◆ **Stated exercise**
Where a line of the material contains the string "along", copy that line.

◆ ◆ ◆ ◆ ◆

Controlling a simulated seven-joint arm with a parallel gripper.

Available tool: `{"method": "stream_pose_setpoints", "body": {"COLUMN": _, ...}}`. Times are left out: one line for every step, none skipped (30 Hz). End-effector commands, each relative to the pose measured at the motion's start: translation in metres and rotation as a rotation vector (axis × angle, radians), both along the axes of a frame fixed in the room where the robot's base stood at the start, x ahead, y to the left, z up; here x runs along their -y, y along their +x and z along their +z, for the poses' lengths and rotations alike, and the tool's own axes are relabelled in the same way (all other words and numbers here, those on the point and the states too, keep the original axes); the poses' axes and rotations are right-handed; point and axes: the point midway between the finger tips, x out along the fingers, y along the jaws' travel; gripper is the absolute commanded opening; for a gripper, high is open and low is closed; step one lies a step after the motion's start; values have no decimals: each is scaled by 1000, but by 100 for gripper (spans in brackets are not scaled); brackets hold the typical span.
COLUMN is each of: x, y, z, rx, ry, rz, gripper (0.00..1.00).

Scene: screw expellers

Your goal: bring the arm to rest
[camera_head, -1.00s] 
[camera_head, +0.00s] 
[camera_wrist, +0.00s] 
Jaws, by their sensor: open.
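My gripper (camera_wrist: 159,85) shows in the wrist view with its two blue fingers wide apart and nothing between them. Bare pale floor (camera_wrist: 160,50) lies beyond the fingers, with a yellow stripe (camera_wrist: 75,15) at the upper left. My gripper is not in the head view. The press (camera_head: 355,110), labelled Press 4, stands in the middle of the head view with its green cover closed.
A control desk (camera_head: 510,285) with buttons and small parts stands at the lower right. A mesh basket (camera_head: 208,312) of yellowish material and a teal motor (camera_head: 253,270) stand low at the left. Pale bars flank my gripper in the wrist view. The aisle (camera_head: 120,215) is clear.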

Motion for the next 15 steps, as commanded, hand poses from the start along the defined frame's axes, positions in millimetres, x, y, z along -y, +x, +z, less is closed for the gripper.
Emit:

◆ ◆ ◆ ◆ ◆

◆ **Written answer**
Available tool: `{"method": "stream_pose_setpoints", "body": {"COLUMN": _, ...}}`. Times are left out: one line for every step, none skipped (30 Hz). End-effector commands, each relative to the pose measured at the motion's start: translation in metres and rotation as a rotation vector (axis × angle, radians), both along the axes of a frame fixed in the room where the robot's base stood at the start, x ahead, y to the left, z up; here x runs along their -y, y along their +x and z along their +z, for the poses' lengths and rotations alike, and the tool's own axes are relabelled in the same way (all other words and numbers here, those on the point and the states too, keep the original axes); the poses' axes and rotations are right-handed; point and axes: the point midway between the finger tips, x out along the fingers, y along the jaws' travel; gripper is the absolute commanded opening; for a gripper, high is open and low is closed; step one lies a step after the motion's start; values have no decimals: each is scaled by 1000, but by 100 for gripper (spans in brackets are not scaled); brackets hold the typical span.
Motion for the next 15 steps, as commanded, hand poses from the start along the defined frame's axes, positions in millimetres, x, y, z along -y, +x, +z, less is closed for the gripper.

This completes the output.